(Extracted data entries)

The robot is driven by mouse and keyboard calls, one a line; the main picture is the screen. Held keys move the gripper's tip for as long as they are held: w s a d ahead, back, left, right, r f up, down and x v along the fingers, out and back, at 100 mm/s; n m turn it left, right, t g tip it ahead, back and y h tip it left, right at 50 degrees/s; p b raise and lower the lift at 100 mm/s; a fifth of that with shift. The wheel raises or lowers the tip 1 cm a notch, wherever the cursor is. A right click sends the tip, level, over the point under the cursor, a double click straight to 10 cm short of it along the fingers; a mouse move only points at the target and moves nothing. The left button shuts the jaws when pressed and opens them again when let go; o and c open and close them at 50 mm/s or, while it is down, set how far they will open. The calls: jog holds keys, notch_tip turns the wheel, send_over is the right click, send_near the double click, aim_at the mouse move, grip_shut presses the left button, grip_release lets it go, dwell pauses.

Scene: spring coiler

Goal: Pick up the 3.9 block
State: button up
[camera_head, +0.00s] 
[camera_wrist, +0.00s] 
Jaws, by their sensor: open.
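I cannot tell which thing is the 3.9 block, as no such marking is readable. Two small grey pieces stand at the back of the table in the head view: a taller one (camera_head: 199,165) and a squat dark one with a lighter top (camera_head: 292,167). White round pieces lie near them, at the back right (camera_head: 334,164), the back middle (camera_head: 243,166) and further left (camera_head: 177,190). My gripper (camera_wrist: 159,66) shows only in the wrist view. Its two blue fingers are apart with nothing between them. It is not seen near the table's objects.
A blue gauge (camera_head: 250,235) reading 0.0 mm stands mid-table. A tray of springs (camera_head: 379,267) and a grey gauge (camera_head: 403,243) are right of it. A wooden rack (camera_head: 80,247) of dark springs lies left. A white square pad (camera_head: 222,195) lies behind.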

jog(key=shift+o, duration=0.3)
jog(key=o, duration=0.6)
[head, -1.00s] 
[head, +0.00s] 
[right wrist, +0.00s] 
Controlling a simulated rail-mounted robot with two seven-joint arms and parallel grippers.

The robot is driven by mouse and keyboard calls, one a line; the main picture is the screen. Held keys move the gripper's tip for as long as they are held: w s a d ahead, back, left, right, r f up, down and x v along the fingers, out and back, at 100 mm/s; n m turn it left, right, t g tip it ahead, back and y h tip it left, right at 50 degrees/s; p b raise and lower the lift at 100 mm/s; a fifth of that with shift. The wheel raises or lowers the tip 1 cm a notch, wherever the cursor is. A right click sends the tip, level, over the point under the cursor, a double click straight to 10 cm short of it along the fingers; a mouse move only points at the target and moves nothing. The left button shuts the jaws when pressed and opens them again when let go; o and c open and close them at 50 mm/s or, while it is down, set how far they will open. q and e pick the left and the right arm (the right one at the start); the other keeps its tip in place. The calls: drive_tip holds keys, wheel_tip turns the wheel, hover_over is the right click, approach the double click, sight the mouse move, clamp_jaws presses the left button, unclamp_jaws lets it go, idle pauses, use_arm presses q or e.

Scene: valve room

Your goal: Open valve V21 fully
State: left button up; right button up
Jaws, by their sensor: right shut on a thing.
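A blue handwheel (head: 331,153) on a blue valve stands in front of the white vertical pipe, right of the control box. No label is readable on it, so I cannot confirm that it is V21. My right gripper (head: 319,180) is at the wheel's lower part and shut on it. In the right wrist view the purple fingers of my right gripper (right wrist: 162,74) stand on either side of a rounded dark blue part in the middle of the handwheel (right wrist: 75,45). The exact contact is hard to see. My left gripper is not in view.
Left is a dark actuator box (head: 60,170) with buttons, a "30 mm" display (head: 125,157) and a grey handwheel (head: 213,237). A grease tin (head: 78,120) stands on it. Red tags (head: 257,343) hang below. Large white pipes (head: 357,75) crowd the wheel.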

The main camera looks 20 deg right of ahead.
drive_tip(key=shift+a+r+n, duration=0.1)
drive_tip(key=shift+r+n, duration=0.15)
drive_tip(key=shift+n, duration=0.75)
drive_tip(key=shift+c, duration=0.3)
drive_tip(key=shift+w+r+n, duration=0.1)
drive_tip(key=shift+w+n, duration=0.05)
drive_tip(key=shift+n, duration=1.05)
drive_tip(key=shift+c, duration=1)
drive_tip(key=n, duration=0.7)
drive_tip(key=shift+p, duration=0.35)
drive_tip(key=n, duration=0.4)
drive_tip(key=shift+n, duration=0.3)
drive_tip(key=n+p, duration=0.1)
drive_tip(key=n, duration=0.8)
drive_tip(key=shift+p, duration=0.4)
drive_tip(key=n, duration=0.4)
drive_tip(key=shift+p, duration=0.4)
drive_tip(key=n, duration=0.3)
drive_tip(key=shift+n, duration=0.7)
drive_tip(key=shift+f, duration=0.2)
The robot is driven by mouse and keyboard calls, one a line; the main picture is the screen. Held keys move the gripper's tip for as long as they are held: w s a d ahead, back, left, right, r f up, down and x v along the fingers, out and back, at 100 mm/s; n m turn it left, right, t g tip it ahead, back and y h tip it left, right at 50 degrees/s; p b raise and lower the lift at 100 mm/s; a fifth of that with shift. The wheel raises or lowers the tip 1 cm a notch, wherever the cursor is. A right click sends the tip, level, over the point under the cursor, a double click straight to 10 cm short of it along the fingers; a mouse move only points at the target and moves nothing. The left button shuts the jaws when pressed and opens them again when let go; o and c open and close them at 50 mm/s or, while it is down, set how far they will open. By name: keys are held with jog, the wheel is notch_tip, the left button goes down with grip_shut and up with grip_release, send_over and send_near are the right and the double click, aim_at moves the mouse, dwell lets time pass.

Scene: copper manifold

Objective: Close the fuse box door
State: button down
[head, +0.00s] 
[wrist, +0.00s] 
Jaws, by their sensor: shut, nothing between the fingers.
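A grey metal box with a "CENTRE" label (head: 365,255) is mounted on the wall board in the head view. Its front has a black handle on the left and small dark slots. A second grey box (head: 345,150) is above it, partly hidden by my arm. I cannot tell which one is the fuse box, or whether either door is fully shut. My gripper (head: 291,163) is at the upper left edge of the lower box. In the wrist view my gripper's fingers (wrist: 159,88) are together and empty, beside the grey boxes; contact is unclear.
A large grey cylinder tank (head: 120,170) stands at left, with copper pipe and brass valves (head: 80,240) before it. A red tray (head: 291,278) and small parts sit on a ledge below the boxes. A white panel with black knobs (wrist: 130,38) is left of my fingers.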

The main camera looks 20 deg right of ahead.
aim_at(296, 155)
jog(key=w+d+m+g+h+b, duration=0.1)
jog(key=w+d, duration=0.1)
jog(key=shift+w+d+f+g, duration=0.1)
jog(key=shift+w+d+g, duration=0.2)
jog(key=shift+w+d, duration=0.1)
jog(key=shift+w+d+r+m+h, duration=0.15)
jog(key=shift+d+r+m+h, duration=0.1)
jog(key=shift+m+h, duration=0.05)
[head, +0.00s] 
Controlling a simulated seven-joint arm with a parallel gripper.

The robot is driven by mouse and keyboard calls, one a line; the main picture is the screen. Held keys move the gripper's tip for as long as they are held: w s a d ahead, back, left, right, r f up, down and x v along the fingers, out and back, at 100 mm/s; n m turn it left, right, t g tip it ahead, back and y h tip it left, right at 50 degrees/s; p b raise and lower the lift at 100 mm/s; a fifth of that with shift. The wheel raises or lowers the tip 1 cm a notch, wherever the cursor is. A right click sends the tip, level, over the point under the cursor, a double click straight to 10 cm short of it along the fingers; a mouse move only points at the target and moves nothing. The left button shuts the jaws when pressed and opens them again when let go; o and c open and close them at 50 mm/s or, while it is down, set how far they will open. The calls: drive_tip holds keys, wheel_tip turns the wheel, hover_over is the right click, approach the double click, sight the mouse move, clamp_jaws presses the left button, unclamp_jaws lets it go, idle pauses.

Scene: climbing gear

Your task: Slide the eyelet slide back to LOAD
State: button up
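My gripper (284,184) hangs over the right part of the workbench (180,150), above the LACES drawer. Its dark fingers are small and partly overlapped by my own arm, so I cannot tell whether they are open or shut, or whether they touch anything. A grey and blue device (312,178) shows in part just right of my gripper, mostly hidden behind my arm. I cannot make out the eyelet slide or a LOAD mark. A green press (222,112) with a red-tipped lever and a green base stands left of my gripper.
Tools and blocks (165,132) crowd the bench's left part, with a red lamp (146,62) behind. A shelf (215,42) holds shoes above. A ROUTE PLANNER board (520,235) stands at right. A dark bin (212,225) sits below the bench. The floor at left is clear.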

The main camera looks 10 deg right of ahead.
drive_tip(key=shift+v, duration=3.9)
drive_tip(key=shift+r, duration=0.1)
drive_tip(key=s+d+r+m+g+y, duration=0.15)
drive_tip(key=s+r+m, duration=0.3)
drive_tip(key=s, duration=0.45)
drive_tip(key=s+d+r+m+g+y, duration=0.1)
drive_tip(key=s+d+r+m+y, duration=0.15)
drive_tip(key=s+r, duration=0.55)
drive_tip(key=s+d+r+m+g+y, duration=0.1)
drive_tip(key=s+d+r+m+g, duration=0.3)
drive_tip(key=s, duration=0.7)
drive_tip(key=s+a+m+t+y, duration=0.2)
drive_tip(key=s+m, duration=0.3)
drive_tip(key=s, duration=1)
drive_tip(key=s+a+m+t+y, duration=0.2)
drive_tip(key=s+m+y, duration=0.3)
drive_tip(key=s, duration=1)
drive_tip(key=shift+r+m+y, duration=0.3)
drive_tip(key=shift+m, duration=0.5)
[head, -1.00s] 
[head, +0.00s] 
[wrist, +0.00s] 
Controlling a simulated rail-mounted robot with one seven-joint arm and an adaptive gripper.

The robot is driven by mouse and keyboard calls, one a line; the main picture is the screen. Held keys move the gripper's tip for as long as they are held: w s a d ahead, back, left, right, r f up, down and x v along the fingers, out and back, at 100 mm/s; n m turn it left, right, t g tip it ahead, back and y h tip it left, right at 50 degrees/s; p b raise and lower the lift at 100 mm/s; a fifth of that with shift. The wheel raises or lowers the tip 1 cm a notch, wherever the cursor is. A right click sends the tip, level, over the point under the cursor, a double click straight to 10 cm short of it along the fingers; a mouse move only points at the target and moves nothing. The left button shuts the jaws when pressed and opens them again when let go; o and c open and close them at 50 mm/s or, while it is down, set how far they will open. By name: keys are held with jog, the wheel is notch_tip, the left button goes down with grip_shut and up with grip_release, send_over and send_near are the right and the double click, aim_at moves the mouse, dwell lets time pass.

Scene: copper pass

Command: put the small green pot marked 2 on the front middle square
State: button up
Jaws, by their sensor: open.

*PROMPT:* Give again, word for word, the lines of the listing, starting at its first line and ending with the line containing "[camera_wrist, +0.00s]".

*ANSWER TO THE PROBLEM:*
The robot is driven by mouse and keyboard calls, one a line; the main picture is the screen. Held keys move the gripper's tip for as long as they are held: w s a d ahead, back, left, right, r f up, down and x v along the fingers, out and back, at 100 mm/s; n m turn it left, right, t g tip it ahead, back and y h tip it left, right at 50 degrees/s; p b raise and lower the lift at 100 mm/s; a fifth of that with shift. The wheel raises or lowers the tip 1 cm a notch, wherever the cursor is. A right click sends the tip, level, over the point under the cursor, a double click straight to 10 cm short of it along the fingers; a mouse move only points at the target and moves nothing. The left button shuts the jaws when pressed and opens them again when let go; o and c open and close them at 50 mm/s or, while it is down, set how far they will open. The calls: jog holds keys, notch_tip turns the wheel, send_over is the right click, send_near the double click, aim_at the mouse move, grip_shut presses the left button, grip_release lets it go, dwell pauses.

Scene: spring coiler

Goal: Pick up the 3.9 block
State: button up
[camera_head, +0.00s] 
[camera_wrist, +0.00s] 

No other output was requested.